» Aim
Retype the material below. Keep every word exactly as it is.

» Dataset section

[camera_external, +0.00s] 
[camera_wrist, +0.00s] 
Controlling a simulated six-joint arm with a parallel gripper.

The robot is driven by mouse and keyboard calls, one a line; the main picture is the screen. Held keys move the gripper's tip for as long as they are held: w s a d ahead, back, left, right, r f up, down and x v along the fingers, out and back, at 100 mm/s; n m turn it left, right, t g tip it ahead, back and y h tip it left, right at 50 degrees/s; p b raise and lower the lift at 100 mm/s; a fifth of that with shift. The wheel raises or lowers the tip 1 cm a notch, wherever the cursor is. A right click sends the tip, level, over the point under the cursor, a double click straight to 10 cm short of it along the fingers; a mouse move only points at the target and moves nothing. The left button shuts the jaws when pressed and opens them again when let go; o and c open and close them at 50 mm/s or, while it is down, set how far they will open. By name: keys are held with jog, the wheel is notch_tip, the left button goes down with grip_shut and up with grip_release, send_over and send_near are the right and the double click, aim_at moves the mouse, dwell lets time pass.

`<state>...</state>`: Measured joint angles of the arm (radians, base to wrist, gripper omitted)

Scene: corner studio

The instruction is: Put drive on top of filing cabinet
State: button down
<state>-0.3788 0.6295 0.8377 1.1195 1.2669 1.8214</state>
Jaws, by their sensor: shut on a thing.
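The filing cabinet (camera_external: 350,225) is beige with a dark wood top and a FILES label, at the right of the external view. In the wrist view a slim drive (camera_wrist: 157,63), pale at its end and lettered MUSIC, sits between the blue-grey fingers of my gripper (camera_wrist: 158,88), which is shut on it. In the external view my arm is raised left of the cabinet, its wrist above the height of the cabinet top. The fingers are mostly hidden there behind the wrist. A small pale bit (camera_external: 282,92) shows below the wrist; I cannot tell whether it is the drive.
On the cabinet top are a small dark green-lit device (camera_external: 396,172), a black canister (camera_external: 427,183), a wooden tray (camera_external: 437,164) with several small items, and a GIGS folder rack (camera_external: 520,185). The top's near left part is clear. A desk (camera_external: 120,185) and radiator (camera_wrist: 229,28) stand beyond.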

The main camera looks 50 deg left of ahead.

» Output
[camera_external, +0.00s] 
[camera_wrist, +0.00s] 
Controlling a simulated six-joint arm with a parallel gripper.

The robot is driven by mouse and keyboard calls, one a line; the main picture is the screen. Held keys move the gripper's tip for as long as they are held: w s a d ahead, back, left, right, r f up, down and x v along the fingers, out and back, at 100 mm/s; n m turn it left, right, t g tip it ahead, back and y h tip it left, right at 50 degrees/s; p b raise and lower the lift at 100 mm/s; a fifth of that with shift. The wheel raises or lowers the tip 1 cm a notch, wherever the cursor is. A right click sends the tip, level, over the point under the cursor, a double click straight to 10 cm short of it along the fingers; a mouse move only points at the target and moves nothing. The left button shuts the jaws when pressed and opens them again when let go; o and c open and close them at 50 mm/s or, while it is down, set how far they will open. By name: keys are held with jog, the wheel is notch_tip, the left button goes down with grip_shut and up with grip_release, send_over and send_near are the right and the double click, aim_at moves the mouse, dwell lets time pass.

`<state>...</state>`: Measured joint angles of the arm (radians, base to wrist, gripper omitted)

Scene: corner studio

The instruction is: Put drive on top of filing cabinet
State: button down
<state>-0.3788 0.6295 0.8377 1.1195 1.2669 1.8214</state>
Jaws, by their sensor: shut on a thing.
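The filing cabinet (camera_external: 350,225) is beige with a dark wood top and a FILES label, at the right of the external view. In the wrist view a slim drive (camera_wrist: 157,63), pale at its end and lettered MUSIC, sits between the blue-grey fingers of my gripper (camera_wrist: 158,88), which is shut on it. In the external view my arm is raised left of the cabinet, its wrist above the height of the cabinet top. The fingers are mostly hidden there behind the wrist. A small pale bit (camera_external: 282,92) shows below the wrist; I cannot tell whether it is the drive.
On the cabinet top are a small dark green-lit device (camera_external: 396,172), a black canister (camera_external: 427,183), a wooden tray (camera_external: 437,164) with several small items, and a GIGS folder rack (camera_external: 520,185). The top's near left part is clear. A desk (camera_external: 120,185) and radiator (camera_wrist: 229,28) stand beyond.

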The main camera looks 50 deg left of ahead.

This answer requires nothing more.